◆ **Directions for this task**
A precise retyping is required of every line from the one containing "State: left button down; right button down" down to the one containing "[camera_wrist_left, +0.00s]", both included, and of no other line.

◆ **Supplied data**
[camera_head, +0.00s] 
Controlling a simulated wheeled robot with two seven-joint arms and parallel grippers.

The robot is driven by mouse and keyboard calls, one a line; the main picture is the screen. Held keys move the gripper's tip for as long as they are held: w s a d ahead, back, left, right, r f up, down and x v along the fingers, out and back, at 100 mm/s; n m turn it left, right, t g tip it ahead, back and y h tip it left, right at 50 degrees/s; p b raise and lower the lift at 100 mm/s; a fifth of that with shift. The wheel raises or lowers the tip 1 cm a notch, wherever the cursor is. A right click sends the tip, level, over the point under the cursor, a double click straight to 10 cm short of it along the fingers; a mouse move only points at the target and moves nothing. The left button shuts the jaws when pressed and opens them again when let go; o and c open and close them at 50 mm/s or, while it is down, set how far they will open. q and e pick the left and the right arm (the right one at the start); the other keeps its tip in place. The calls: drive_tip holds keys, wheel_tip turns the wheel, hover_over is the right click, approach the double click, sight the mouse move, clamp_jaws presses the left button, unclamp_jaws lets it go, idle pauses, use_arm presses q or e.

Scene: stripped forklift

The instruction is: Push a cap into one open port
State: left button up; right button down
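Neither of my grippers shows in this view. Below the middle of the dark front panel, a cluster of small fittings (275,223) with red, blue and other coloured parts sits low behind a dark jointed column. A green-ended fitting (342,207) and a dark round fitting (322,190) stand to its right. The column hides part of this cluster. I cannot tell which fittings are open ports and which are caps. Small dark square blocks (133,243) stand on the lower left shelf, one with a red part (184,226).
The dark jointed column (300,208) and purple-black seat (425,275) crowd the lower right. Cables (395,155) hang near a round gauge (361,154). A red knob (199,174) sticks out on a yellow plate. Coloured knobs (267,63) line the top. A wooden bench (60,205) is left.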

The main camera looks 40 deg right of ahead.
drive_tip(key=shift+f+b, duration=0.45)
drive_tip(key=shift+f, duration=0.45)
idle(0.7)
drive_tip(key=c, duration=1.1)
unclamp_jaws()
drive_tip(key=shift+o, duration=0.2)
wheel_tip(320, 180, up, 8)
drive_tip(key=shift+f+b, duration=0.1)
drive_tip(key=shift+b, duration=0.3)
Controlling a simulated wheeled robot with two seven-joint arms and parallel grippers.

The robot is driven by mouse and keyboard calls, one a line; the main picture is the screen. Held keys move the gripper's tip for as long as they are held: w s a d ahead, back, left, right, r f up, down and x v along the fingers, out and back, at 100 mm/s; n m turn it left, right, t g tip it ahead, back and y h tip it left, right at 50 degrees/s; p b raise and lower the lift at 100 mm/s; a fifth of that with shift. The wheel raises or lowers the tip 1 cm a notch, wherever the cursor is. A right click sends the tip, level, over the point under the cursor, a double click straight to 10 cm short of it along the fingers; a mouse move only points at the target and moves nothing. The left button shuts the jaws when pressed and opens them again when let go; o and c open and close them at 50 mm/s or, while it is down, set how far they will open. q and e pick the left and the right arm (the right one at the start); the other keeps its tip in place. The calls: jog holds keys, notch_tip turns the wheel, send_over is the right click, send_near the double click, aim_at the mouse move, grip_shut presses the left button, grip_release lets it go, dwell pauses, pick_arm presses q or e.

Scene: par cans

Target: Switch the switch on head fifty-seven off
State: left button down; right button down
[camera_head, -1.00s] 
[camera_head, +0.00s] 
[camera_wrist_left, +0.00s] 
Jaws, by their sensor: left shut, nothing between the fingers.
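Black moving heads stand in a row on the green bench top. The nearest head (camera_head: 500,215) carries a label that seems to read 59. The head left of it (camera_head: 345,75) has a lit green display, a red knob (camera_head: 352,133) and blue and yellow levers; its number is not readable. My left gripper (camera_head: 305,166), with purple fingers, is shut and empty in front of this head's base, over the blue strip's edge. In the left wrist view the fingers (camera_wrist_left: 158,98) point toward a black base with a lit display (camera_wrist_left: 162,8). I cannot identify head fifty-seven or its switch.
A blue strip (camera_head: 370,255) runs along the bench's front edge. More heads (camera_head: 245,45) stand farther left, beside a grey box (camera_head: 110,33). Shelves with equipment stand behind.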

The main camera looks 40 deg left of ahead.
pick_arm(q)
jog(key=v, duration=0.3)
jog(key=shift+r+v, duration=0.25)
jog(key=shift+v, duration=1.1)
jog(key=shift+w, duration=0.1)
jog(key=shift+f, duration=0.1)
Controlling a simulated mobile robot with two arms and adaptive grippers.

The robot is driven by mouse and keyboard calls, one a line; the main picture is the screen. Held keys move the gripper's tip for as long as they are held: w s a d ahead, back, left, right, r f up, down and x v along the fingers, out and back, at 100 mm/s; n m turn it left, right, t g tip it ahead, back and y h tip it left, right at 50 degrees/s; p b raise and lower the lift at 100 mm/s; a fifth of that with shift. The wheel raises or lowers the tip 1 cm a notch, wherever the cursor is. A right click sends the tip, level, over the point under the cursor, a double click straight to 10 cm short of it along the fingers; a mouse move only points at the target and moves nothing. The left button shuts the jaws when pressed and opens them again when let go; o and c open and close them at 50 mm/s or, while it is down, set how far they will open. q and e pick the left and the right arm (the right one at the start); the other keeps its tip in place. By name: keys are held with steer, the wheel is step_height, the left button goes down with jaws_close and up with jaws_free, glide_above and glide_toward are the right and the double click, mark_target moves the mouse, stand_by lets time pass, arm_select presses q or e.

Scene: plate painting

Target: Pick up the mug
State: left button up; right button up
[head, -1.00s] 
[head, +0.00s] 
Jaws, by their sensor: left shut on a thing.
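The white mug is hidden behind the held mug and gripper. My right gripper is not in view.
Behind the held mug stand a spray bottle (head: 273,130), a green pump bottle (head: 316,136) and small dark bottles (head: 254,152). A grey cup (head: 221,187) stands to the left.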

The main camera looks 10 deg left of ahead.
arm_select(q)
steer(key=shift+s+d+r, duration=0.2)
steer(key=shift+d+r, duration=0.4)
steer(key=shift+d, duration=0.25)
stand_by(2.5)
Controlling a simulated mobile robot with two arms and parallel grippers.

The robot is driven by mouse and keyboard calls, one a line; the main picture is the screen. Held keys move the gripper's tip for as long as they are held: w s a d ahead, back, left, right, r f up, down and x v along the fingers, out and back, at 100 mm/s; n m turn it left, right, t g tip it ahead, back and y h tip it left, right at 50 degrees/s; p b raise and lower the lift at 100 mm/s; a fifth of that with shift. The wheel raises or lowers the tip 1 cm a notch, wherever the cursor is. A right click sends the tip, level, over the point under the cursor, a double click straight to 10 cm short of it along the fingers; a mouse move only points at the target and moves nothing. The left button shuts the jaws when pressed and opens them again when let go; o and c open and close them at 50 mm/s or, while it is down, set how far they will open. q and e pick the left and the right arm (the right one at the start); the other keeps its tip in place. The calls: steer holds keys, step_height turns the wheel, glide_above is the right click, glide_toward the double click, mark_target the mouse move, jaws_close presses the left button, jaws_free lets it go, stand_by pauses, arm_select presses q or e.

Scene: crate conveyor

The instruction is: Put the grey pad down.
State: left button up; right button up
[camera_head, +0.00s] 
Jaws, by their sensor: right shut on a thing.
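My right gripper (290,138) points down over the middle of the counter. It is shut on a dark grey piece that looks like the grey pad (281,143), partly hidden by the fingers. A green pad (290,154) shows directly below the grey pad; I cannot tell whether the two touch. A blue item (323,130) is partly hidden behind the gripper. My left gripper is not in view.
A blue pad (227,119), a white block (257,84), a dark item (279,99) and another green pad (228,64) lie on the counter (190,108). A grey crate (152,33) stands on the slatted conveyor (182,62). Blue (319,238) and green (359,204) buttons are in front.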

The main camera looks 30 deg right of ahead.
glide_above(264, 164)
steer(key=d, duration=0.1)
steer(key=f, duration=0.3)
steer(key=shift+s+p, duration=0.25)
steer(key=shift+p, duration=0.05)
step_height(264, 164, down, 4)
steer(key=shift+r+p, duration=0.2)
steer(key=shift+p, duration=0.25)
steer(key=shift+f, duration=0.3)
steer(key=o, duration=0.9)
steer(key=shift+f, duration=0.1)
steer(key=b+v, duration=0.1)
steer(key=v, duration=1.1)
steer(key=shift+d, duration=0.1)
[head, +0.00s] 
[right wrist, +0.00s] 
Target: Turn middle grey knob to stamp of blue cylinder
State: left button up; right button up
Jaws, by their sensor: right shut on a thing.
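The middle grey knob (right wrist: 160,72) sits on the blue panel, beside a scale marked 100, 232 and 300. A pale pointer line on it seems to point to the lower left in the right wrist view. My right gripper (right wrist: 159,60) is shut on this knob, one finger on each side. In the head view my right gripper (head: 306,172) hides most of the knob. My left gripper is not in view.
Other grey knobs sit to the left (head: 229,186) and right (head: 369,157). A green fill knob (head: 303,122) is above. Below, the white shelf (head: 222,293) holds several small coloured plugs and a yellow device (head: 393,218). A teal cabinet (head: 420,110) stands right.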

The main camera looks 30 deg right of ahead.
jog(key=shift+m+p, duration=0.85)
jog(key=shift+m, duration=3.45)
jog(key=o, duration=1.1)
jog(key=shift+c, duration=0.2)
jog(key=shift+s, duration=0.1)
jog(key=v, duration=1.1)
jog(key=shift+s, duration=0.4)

◆ **Final result**
State: left button down; right button down
[camera_head, -1.00s] 
[camera_head, +0.00s] 
[camera_wrist_left, +0.00s] 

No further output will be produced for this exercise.